If that is the case, you can argue forever about the validity of the custom and nothing will change, because the problem is not intellectual but affective. She knows what’s right, but you need to help her feel that she is right. Asserting your authority over her, if this is the case, will not help. She knows you ‘own’ this choice (custom) but she needs and wants to be able to ‘own’ it herself (assert her own authority, so to speak, in choosing this custom). This could be why you perceive this resistance as rebellious. This is just a guess on my part and I am assuming a lot, but take it or leave it; I hope it helps.
 
Terrible lawyer, he ignored many Canons, which is typical of people that want to prove their point of view.
Well, the canon law community thinks otherwise of Dr. Peters, who is a much-respected canonist. I wonder, do you have a source from a generally acceptable canonist (one who would not be suspected due to radical opinions either disciplinary or doctrinal) who supports your view?
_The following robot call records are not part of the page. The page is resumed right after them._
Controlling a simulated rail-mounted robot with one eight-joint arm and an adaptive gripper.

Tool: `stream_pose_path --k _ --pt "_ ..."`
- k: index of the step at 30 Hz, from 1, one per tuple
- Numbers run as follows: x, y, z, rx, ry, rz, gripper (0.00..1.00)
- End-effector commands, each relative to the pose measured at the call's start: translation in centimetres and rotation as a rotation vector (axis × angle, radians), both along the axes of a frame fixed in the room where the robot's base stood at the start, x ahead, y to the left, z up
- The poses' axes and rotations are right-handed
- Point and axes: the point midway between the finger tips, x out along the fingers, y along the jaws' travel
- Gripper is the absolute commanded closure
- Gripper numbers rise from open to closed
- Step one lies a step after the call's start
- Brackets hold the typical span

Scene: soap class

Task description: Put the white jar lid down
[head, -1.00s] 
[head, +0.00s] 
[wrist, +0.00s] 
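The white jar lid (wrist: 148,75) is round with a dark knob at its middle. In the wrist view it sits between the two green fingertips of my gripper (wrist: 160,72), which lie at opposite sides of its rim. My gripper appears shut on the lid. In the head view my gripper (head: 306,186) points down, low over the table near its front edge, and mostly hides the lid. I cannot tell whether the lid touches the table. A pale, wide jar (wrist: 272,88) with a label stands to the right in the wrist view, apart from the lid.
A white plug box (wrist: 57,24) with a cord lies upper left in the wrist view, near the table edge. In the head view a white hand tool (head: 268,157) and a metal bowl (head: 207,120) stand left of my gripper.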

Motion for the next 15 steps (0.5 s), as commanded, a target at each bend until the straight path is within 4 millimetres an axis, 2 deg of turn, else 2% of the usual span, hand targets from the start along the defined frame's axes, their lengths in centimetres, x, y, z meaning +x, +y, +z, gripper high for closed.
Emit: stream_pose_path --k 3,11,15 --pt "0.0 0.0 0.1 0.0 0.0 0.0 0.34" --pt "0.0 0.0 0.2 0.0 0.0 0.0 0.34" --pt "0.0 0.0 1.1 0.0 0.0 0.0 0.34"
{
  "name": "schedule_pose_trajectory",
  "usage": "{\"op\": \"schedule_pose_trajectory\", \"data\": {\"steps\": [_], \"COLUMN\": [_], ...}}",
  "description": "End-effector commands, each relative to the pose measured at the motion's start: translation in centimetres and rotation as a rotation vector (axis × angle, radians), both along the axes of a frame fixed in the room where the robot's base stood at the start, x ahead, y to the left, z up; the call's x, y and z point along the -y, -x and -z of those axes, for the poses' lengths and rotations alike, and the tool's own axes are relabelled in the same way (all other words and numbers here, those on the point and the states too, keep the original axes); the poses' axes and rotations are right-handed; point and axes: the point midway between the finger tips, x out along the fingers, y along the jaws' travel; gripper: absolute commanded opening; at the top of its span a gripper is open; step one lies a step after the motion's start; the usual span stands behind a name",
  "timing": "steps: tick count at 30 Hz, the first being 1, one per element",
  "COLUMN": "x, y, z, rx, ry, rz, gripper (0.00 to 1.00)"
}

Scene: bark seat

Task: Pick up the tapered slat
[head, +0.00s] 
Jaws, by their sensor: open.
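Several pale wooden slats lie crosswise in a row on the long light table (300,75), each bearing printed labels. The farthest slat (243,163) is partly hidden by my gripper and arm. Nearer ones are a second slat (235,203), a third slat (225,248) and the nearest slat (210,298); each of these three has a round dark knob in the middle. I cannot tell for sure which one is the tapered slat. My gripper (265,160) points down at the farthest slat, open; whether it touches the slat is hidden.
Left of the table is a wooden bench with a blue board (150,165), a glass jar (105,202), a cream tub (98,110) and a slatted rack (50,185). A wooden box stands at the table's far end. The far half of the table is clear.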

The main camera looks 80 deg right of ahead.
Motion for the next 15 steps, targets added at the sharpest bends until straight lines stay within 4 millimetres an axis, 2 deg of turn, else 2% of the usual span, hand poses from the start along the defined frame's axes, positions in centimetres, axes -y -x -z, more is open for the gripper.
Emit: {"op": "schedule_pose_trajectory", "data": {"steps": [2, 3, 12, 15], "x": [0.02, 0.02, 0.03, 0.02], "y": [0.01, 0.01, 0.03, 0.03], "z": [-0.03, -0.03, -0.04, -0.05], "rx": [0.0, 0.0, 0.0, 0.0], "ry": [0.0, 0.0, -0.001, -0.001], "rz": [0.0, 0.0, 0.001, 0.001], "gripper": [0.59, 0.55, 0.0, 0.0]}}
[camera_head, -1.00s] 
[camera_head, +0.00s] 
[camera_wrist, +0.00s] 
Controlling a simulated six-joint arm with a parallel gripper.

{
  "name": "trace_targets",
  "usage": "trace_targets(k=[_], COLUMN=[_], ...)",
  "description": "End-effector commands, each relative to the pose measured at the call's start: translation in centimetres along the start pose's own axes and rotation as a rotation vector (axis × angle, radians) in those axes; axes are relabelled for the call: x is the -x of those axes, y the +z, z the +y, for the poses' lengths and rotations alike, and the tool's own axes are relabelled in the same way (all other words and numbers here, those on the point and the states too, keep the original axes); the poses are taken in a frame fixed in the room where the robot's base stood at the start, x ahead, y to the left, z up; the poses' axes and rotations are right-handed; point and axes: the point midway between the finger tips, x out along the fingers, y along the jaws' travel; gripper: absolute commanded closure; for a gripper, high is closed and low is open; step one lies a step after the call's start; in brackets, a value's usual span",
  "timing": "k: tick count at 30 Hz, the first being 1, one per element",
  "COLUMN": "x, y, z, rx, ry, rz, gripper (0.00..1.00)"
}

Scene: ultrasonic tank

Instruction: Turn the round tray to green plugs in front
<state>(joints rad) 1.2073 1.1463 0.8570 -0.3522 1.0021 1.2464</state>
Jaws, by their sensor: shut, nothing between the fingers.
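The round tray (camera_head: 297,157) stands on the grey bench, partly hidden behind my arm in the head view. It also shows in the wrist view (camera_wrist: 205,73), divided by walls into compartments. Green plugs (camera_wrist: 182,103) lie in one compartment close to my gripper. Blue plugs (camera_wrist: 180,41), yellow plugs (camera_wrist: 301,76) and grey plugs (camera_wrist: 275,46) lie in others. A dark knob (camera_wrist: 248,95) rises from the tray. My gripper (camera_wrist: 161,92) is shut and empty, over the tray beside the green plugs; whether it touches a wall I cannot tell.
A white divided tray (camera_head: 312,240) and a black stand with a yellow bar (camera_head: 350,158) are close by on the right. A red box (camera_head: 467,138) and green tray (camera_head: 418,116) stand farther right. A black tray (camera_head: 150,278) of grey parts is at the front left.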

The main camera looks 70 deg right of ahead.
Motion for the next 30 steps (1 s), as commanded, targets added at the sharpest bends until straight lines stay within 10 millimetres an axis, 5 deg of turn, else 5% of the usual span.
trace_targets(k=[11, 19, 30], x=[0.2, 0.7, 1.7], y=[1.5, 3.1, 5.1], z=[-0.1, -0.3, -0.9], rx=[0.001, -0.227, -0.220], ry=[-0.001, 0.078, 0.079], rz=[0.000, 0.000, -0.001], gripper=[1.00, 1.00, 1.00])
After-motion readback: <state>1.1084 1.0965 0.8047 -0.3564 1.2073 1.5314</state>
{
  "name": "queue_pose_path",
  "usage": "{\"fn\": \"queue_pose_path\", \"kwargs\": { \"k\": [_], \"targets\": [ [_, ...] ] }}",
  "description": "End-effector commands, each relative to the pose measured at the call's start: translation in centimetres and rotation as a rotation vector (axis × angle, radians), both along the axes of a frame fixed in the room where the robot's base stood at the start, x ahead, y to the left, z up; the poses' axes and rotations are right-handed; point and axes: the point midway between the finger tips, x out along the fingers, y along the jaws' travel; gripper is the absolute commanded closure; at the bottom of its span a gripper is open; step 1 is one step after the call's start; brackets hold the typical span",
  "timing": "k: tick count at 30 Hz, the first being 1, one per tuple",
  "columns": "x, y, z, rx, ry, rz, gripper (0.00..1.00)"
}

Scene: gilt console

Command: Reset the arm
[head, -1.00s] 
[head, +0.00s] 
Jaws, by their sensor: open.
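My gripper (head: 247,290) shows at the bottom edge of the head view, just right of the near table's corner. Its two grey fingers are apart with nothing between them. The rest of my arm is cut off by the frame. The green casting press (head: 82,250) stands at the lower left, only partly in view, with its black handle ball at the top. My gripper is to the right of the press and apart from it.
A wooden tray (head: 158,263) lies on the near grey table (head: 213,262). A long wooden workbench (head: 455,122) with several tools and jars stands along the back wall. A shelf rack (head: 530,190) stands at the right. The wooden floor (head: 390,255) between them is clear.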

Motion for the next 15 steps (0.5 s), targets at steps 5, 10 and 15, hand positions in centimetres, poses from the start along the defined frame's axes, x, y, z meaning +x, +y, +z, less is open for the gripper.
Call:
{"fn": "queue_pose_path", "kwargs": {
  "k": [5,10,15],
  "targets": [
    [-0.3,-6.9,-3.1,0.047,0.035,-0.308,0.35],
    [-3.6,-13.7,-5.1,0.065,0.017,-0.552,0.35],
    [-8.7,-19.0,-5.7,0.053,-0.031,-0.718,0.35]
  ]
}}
BTW - if something has been observed by law it has not been observed with the intention of forming a custom, and thus cannot create a custom protected by force of law. If a “custom” could gain legal force in that way it would be necessary to explicitly abrogate every single provision of every law sufficiently old in order to rescind a mandate - it would be impossible to concisely say in any meaningful way, as the 1983 CIC does, that the Pio-Benedictine code is abrogated.